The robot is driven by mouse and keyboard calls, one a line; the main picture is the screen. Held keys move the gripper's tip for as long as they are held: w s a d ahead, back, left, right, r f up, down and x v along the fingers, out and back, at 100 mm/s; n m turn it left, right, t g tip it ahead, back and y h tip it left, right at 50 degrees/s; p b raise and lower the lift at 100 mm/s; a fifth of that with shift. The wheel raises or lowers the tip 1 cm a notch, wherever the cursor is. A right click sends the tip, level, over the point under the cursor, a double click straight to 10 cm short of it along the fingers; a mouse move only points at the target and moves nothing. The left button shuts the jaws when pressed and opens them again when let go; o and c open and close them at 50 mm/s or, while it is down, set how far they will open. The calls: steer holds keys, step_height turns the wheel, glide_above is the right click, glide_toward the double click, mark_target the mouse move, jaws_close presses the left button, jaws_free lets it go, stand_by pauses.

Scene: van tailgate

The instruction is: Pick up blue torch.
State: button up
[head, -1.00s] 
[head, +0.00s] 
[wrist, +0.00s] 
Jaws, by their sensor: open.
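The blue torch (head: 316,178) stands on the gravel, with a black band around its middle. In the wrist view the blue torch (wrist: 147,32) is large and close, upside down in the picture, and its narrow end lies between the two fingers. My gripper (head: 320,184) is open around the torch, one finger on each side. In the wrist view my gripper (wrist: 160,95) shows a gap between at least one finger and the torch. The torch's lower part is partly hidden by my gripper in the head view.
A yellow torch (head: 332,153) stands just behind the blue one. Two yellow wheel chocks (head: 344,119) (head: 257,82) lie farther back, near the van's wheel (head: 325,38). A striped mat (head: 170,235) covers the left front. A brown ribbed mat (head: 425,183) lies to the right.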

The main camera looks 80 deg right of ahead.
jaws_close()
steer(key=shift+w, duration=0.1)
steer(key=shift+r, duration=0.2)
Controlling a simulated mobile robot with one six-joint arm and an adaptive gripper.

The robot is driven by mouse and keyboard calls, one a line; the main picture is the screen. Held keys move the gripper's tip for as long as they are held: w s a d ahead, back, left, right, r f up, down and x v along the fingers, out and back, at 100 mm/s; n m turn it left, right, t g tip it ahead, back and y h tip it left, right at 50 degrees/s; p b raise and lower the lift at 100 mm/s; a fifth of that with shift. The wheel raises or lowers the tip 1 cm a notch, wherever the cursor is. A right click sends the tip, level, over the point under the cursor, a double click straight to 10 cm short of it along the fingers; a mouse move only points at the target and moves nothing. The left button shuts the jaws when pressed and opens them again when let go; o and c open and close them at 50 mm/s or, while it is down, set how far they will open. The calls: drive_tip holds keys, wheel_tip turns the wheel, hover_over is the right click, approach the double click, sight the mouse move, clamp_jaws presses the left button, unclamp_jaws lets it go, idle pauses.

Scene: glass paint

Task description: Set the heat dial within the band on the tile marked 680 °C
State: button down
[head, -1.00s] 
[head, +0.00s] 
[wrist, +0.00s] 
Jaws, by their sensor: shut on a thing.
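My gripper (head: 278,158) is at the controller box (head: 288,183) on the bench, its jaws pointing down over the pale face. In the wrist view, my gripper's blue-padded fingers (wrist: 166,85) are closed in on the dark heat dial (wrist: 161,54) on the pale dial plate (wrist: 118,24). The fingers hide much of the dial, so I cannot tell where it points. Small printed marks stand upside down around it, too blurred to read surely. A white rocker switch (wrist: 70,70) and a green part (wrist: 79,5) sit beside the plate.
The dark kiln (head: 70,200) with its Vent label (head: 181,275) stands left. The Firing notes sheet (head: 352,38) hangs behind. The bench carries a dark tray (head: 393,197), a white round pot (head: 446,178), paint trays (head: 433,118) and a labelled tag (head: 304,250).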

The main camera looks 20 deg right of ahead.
···
## The exercise
Your task is to give the records above again, exactly.

## Solution to this task
The robot is driven by mouse and keyboard calls, one a line; the main picture is the screen. Held keys move the gripper's tip for as long as they are held: w s a d ahead, back, left, right, r f up, down and x v along the fingers, out and back, at 100 mm/s; n m turn it left, right, t g tip it ahead, back and y h tip it left, right at 50 degrees/s; p b raise and lower the lift at 100 mm/s; a fifth of that with shift. The wheel raises or lowers the tip 1 cm a notch, wherever the cursor is. A right click sends the tip, level, over the point under the cursor, a double click straight to 10 cm short of it along the fingers; a mouse move only points at the target and moves nothing. The left button shuts the jaws when pressed and opens them again when let go; o and c open and close them at 50 mm/s or, while it is down, set how far they will open. The calls: steer holds keys, step_height turns the wheel, glide_above is the right click, glide_toward the double click, mark_target the mouse move, jaws_close presses the left button, jaws_free lets it go, stand_by pauses.

Scene: van tailgate

The instruction is: Pick up blue torch.
State: button up
[head, -1.00s] 
[head, +0.00s] 
[wrist, +0.00s] 
Jaws, by their sensor: open.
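The blue torch (head: 316,178) stands on the gravel, with a black band around its middle. In the wrist view the blue torch (wrist: 147,32) is large and close, upside down in the picture, and its narrow end lies between the two fingers. My gripper (head: 320,184) is open around the torch, one finger on each side. In the wrist view my gripper (wrist: 160,95) shows a gap between at least one finger and the torch. The torch's lower part is partly hidden by my gripper in the head view.
A yellow torch (head: 332,153) stands just behind the blue one. Two yellow wheel chocks (head: 344,119) (head: 257,82) lie farther back, near the van's wheel (head: 325,38). A striped mat (head: 170,235) covers the left front. A brown ribbed mat (head: 425,183) lies to the right.

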The main camera looks 80 deg right of ahead.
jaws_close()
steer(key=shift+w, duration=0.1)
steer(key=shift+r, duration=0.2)
Controlling a simulated mobile robot with one six-joint arm and an adaptive gripper.

The robot is driven by mouse and keyboard calls, one a line; the main picture is the screen. Held keys move the gripper's tip for as long as they are held: w s a d ahead, back, left, right, r f up, down and x v along the fingers, out and back, at 100 mm/s; n m turn it left, right, t g tip it ahead, back and y h tip it left, right at 50 degrees/s; p b raise and lower the lift at 100 mm/s; a fifth of that with shift. The wheel raises or lowers the tip 1 cm a notch, wherever the cursor is. A right click sends the tip, level, over the point under the cursor, a double click straight to 10 cm short of it along the fingers; a mouse move only points at the target and moves nothing. The left button shuts the jaws when pressed and opens them again when let go; o and c open and close them at 50 mm/s or, while it is down, set how far they will open. The calls: drive_tip holds keys, wheel_tip turns the wheel, hover_over is the right click, approach the double click, sight the mouse move, clamp_jaws presses the left button, unclamp_jaws lets it go, idle pauses.

Scene: glass paint

Task description: Set the heat dial within the band on the tile marked 680 °C
State: button down
[head, -1.00s] 
[head, +0.00s] 
[wrist, +0.00s] 
Jaws, by their sensor: shut on a thing.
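My gripper (head: 278,158) is at the controller box (head: 288,183) on the bench, its jaws pointing down over the pale face. In the wrist view, my gripper's blue-padded fingers (wrist: 166,85) are closed in on the dark heat dial (wrist: 161,54) on the pale dial plate (wrist: 118,24). The fingers hide much of the dial, so I cannot tell where it points. Small printed marks stand upside down around it, too blurred to read surely. A white rocker switch (wrist: 70,70) and a green part (wrist: 79,5) sit beside the plate.
The dark kiln (head: 70,200) with its Vent label (head: 181,275) stands left. The Firing notes sheet (head: 352,38) hangs behind. The bench carries a dark tray (head: 393,197), a white round pot (head: 446,178), paint trays (head: 433,118) and a labelled tag (head: 304,250).

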The main camera looks 20 deg right of ahead.

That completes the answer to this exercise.